Мастерское чтение «Бега» еще усилило и без того сильное впечатление от пьесы. В день чтения в театре было праздничное настроение. Радовала и новая превосходная пьеса, радовали и прекрасные роли. Радовались, но все же где-то глубоко в сознании прятались и опасения.

Очень запомнились О.Л. Книппер-Чехова и М.П. Лилина, которые внимательно слушали пьесу. Как и все актрисы, они страдали от того, что в пьесах обычно больше мужских ролей, чем женских. В списке действующих лиц их сразу заинтересовала некая Барабанчикова, хотя, по ремарке автора, она существовала только в воображении генерала Чарноты, одного из главных действующих лиц пьесы. Как только автор прочел, что Барабанчикова, лежавшая в начале пьесы укрытая с головой попоной, на церковной скамейке, «шевельнулась и простонала», Ольга Леонардовна и Мария Петровна многозначительно переглянулись и обе замерли в ожидании дальнейшего. После первой ее реплики с Голубковым и химиком Махровым (а на самом деле епископом Африканом) они пришли в восторг и стали перешептываться. Надо было видеть их недоумение и разочарование, когда Барабанчикова оказалась переодетым в женское платье генералом Чарнотой. Тем не менее они вместе со всеми от всего сердца смеялись и аплодировали автору. В перерыве они со смехом рассказывали, как обе обрадовались роли, подходившей им по возрасту, как пришли в восторг от ее текста и как мечтали вместе репетировать и играть ее.

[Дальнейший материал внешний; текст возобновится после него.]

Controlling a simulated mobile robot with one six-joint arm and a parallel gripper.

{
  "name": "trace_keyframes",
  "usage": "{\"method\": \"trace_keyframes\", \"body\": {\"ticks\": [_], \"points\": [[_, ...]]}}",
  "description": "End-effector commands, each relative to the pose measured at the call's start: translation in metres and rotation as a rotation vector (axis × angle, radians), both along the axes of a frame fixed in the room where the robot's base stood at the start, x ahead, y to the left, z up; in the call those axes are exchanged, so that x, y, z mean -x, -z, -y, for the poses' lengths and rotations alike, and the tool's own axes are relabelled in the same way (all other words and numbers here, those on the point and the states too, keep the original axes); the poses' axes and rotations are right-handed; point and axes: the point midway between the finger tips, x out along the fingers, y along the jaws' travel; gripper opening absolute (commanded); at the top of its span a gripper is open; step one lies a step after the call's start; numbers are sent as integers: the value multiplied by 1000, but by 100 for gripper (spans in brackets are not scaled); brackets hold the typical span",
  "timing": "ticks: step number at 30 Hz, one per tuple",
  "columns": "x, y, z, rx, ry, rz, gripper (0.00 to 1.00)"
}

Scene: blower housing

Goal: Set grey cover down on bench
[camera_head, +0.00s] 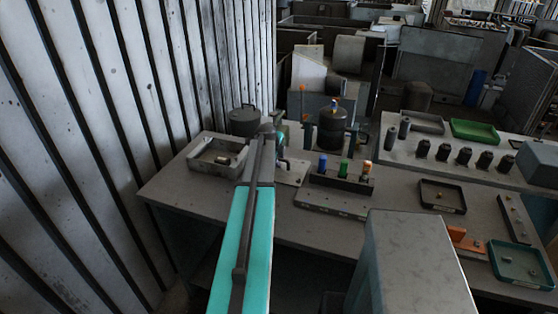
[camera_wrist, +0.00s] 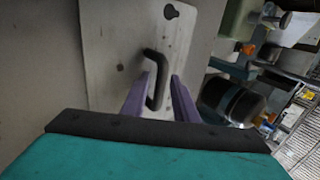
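The grey cover (camera_wrist: 110,40) is a flat pale plate with a black bar handle (camera_wrist: 161,75) and a dark keyhole-shaped slot near its upper edge in the wrist view. In the head view, a pale plate that looks like this cover (camera_head: 293,173) lies on the bench (camera_head: 255,213), just right of my teal arm. My gripper (camera_wrist: 160,76) has two purple fingers, one on each side of the handle. Gaps show between the fingers and the handle, so the gripper looks open around it. My arm partly hides this area in the head view.
A pale tray (camera_head: 205,160) stands left of my arm, with a dark round pot (camera_head: 244,121) behind. Right of the cover are a dark cylinder (camera_head: 332,132) and a rack (camera_head: 340,183) with coloured pegs. A corrugated wall (camera_head: 110,120) is close on the left.

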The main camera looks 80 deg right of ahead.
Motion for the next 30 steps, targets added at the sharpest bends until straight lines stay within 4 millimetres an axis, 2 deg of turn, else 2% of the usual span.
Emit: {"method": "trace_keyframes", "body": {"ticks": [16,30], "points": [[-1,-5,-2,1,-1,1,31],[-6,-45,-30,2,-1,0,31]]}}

Состав исполнителей был очень сильный и интересный (Серафима — Соколова, Голубков — Яншин, Африкан — Москвин, Чарнота — Добронравов, Люська — Андровская, де Бризар — Прудкин, Хлудов — Хмелев, Корзухин — Ершов) [5; 247—248].

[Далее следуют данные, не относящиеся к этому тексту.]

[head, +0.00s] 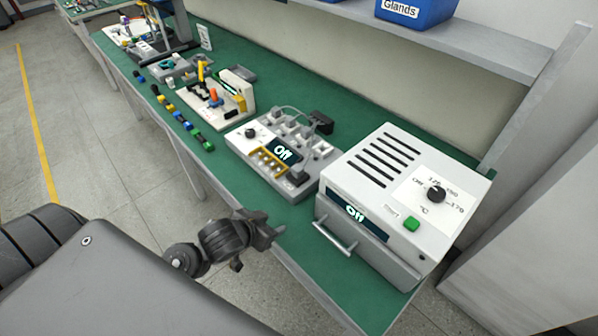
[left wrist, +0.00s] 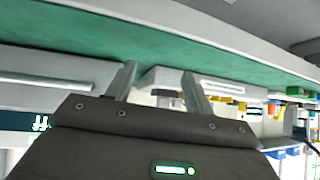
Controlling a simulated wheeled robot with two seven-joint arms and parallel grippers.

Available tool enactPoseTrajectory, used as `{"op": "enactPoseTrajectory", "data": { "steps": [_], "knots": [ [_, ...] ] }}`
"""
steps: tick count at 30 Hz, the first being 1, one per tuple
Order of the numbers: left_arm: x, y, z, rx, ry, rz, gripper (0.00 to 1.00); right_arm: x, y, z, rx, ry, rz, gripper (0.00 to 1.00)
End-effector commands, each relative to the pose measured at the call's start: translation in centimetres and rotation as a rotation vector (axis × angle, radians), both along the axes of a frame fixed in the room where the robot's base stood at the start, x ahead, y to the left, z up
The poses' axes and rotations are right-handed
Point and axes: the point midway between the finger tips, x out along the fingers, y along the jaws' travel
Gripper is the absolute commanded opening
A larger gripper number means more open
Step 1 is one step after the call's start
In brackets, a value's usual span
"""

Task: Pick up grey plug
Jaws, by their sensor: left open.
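The white station with an "Off" display (head: 240,137) stands on the green bench and carries several grey blocks. A dark grey plug-like piece (head: 297,176) sits at its near right corner. A black piece with a cable (head: 320,122) stands at its back. I cannot tell for sure which piece is the grey plug. My left gripper (head: 274,232) is beside the front bench edge, left of the oven and apart from the station. Its two fingers show open and empty in the left wrist view (left wrist: 160,82). My right gripper is not in view.
The white oven (head: 372,180) with a front handle stands right of the station. Farther left along the green bench (head: 215,173) are small coloured parts (head: 180,117) and a fixture with an orange piece (head: 213,95). A shelf with a blue bin (head: 415,10) runs above.

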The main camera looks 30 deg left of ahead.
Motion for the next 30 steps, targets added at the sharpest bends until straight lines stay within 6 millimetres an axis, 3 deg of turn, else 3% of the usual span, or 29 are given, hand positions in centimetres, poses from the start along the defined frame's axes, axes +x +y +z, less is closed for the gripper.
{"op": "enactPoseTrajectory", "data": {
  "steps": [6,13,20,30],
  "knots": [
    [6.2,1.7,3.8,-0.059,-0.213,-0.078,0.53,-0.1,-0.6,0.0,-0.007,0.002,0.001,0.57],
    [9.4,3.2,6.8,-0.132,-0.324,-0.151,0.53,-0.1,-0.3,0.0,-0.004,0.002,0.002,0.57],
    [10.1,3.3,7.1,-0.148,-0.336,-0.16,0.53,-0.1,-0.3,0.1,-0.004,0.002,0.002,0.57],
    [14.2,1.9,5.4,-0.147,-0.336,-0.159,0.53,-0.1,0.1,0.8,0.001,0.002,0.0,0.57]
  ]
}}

Павел Александрович Марков:

Когда Булгаков читал первые сцены «Бега», они сразу пленили, взяли за сердце. «Бег» он написал для той же группы актеров, сыгравших Турбиных. Но, сочиняя «Бег» в расчете на ряд исполнителей, он отнюдь не подлаживался к ним, а, скорее, учитывал свойства их обаяния и масштабы дарования, отнюдь не предполагая, что они пойдут по проторенному пути. Он писал, так сказать, не «под актеров», а «для актеров», в чем я вижу существенную разницу. Он с необыкновенной зоркостью понял трагедийную основу таланта Хмелева, после Алексея Турбина видя его в генерале Хлудове, или лирическое зерно Яншина, предлагая ему вслед за Лариосиком — Голубкова в «Беге». Он помогал актерам, творчески толкал их вперед. <...>

«Бег» начали репетировать сразу. В эскизах декораций Владимир Владимирович Дмитриев вскрывал трагедийную сущность пьесы. Но репетиции шли еще в фойе, когда пришло неожиданное запрещение, особенно удивившее потому, что на этот раз пьеса имела такого защитника, как Горький. Театр энергично боролся за пьесу. В течение двух-трех сезонов возобновлялись репетиции, но «Бег» так и не был поставлен.

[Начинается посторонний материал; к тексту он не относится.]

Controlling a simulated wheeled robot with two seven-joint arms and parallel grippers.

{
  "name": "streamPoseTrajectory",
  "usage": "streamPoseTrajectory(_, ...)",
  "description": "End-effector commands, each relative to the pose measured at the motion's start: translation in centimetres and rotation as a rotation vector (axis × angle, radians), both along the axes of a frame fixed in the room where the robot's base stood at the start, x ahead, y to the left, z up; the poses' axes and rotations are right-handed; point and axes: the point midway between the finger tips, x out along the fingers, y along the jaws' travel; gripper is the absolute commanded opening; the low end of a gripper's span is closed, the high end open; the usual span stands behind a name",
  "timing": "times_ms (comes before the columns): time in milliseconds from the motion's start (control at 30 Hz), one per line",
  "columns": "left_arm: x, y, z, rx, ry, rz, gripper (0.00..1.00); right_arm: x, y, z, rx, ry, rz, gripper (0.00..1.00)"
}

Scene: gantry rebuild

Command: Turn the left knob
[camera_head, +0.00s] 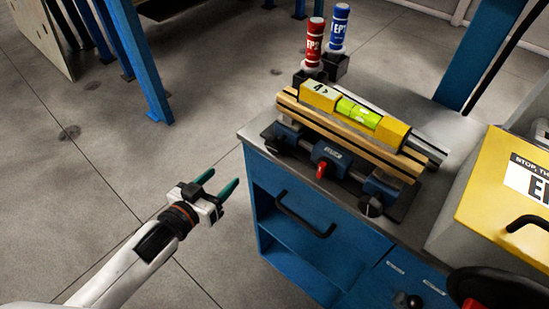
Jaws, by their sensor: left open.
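A blue and black vise (325,155) stands on the workbench, with a red lever (321,170) at its middle. A dark knob (273,145) shows at the left end of the vise, small and hard to make out. A second dark knob (370,206) is at its right end, near the bench's front edge. My left gripper (225,178) is open and empty, with green fingers. It is over the floor, to the left of the bench and apart from the left knob. My right gripper is not in view.
The vise carries wooden strips and a yellow spirit level (357,111). Red (314,42) and blue (339,27) bottles stand behind it. The blue workbench (285,220) has a protruding handle. A yellow box (510,190) is at right. Floor left of the bench is clear.

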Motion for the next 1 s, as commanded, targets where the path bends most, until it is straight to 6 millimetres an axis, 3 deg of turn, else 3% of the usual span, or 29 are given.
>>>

Запрещение «Бега» было горьким ударом для всей молодой труппы театра, а для Булгакова — почти катастрофой. Но, крайне ранимый, он обладал необыкновенной душевной силой. Он вообще был соткан из противоречий, как всякий человек сложнейшей душевной организации. Он мог выстоять против жестоких несправедливостей, связанных с запрещением его пьес, но мог обидеться, глубоко запрятать обиду от одного неосторожного или легкомысленного слова друга [5; 242—243].

Любовь Евгеньевна Белозерская-Булгакова:

Пьесу Московский Художественный театр принял и уже начал репетировать. <...> Ужасен был удар, когда ее запретили. Как будто в доме появился покойник... [4; 176—177]

Евгений Васильевич Калужский:

Булгаков ни разу не обмолвился о себе или о своих интересах. Его мучило то положение, в которое он, как казалось, невольно поставил театр. В то время на Художественный театр было и без того много нападок за его якобы отставание от современности, неспособность отобразить ее, за мертвую академичность. Михаил Афанасьевич похудел, осунулся, во взгляде появились настороженность и печаль. Однако присутствия духа не терял и нет-нет весь озарялся юмором, этим лучшим помощником в трудностях и в беде.

Участь «Бега» вскоре постигла и «Зойкину квартиру», и поставленную в 1928 году в Камерном театре еще одну пьесу Булгакова — «Багровый остров». В середине 1929 года из репертуара МХАТа исчезли и «Дни Турбиных».

Встречаться и видеть Михаила Афанасьевича стало просто тяжело. Держался он всегда мужественно, корректно и достойно, но глаза выдавали глубокую печаль. Юмор стал горьким и каким-то унылым. Это был один из труднейших, если не самый трудный период жизни Булгакова-писателя [5; 248].